-- Begin --

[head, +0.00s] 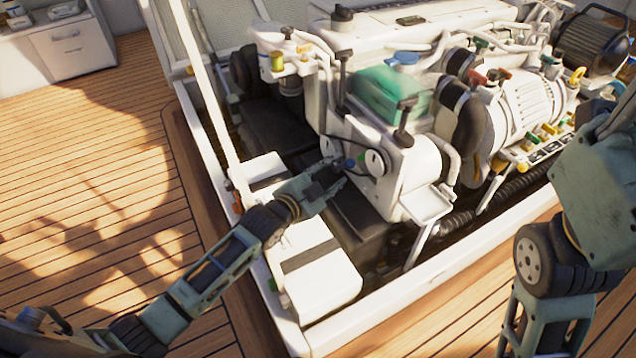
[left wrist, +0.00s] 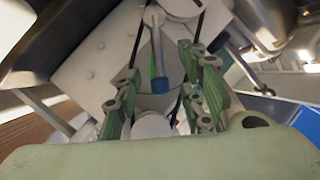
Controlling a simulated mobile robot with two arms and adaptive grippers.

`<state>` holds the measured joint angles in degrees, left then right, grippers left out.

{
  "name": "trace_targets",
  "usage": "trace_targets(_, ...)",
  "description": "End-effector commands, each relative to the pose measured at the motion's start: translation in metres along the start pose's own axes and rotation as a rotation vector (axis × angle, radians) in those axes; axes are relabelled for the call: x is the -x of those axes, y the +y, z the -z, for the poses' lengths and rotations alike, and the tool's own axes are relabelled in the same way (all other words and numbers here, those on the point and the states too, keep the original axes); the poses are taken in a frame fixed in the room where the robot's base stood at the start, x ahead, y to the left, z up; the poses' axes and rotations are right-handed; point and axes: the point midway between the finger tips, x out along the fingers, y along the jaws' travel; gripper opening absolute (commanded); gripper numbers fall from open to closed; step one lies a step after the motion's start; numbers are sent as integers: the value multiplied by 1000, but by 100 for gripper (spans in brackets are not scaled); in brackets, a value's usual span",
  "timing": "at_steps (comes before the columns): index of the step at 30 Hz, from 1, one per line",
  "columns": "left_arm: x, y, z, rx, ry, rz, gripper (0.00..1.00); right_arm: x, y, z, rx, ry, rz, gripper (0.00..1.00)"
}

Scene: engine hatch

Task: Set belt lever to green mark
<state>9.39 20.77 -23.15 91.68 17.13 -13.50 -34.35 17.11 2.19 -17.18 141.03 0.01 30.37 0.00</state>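The belt lever (left wrist: 157,50) is a grey bar with a blue tip, on the white front face of the engine. In the left wrist view it hangs down from its pivot, tilted slightly. A thin green mark (left wrist: 152,66) shows close along the lever's left edge; the lever may hide part of it. My left gripper (head: 338,169) is at the engine's front, by the lever's blue tip. In the left wrist view its green fingers stand apart on both sides of the lever, with gaps visible. My right arm is at the right of the head view; its gripper is not visible.
The white engine (head: 410,165) sits in an open hatch with a raised white rim (head: 375,322). White boxes with a dark band (head: 312,268) lie below my left forearm. Black belts run beside the lever. Wooden deck (head: 90,150) is clear at left.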

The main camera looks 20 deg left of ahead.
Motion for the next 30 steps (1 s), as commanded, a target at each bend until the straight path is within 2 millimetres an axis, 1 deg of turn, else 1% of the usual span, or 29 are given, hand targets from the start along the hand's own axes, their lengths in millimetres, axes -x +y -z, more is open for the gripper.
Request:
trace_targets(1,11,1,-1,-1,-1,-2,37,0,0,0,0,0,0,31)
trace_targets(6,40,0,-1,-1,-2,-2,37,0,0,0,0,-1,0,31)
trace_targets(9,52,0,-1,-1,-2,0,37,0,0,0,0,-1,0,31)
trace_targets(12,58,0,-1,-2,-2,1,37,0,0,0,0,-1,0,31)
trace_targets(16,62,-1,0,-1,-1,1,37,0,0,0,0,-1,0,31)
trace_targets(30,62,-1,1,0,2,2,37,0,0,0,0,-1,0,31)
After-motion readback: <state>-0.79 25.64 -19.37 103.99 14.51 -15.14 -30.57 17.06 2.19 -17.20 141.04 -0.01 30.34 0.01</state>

-- End --

Instruction: Go through the lines above. Select every one that has the string "columns".

Exercise output:
  "timing": "at_steps (comes before the columns): index of the step at 30 Hz, from 1, one per line",
  "columns": "left_arm: x, y, z, rx, ry, rz, gripper (0.00..1.00); right_arm: x, y, z, rx, ry, rz, gripper (0.00..1.00)"

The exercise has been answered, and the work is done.